Information supplied:
_ _ _ _ _ _ _

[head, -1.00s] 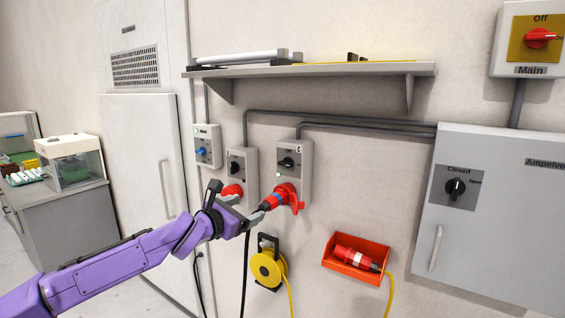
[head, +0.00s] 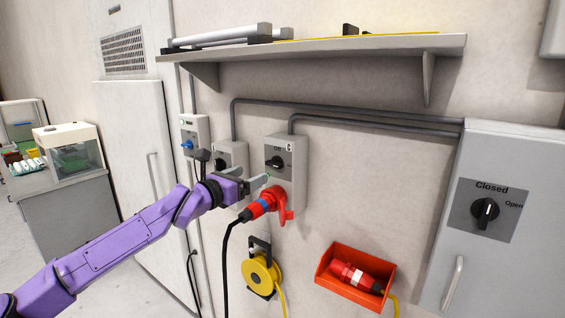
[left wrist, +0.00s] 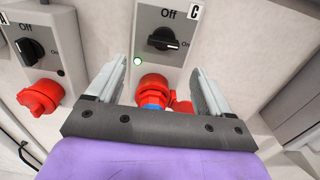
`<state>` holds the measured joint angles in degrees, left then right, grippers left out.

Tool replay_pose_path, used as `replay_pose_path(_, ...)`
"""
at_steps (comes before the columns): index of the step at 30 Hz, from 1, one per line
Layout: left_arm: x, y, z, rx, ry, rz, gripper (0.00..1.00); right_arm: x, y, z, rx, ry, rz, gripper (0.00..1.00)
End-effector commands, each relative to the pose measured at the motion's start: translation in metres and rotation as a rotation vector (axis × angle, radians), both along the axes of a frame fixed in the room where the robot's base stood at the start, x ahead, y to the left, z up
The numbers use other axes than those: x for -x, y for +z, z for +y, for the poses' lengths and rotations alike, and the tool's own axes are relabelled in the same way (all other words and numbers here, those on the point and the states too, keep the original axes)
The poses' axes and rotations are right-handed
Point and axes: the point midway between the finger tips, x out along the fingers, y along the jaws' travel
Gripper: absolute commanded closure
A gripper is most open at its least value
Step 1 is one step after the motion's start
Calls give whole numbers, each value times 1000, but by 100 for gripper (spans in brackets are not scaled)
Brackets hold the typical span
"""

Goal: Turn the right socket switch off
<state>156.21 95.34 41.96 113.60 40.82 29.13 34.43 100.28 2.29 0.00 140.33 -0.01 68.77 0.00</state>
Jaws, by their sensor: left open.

_ _ _ _ _ _ _

Task requirements:
Pull out only the lines from the one with "[head, +0.00s]" up to and including the one with "End-effector commands, each", and drop any pictures along the way.

Output of the task:
[head, +0.00s] 
[left wrist, +0.00s] 
`<state>` holds the measured joint angles in degrees, left then right, grippers left out.

Tool replay_pose_path, used as `replay_pose_path(_, ...)`
"""
at_steps (comes before the columns): index of the step at 30 Hz, from 1, one per line
Layout: left_arm: x, y, z, rx, ry, rz, gripper (0.00..1.00); right_arm: x, y, z, rx, ry, rz, gripper (0.00..1.00)
End-effector commands, each relative to the pose measured at the motion's start: translation in metres and rotation as a rotation vector (axis × angle, radians), both along the axes of a frame fixed in the room where the robot's base stood at the start, x ahead, y to the left, z up

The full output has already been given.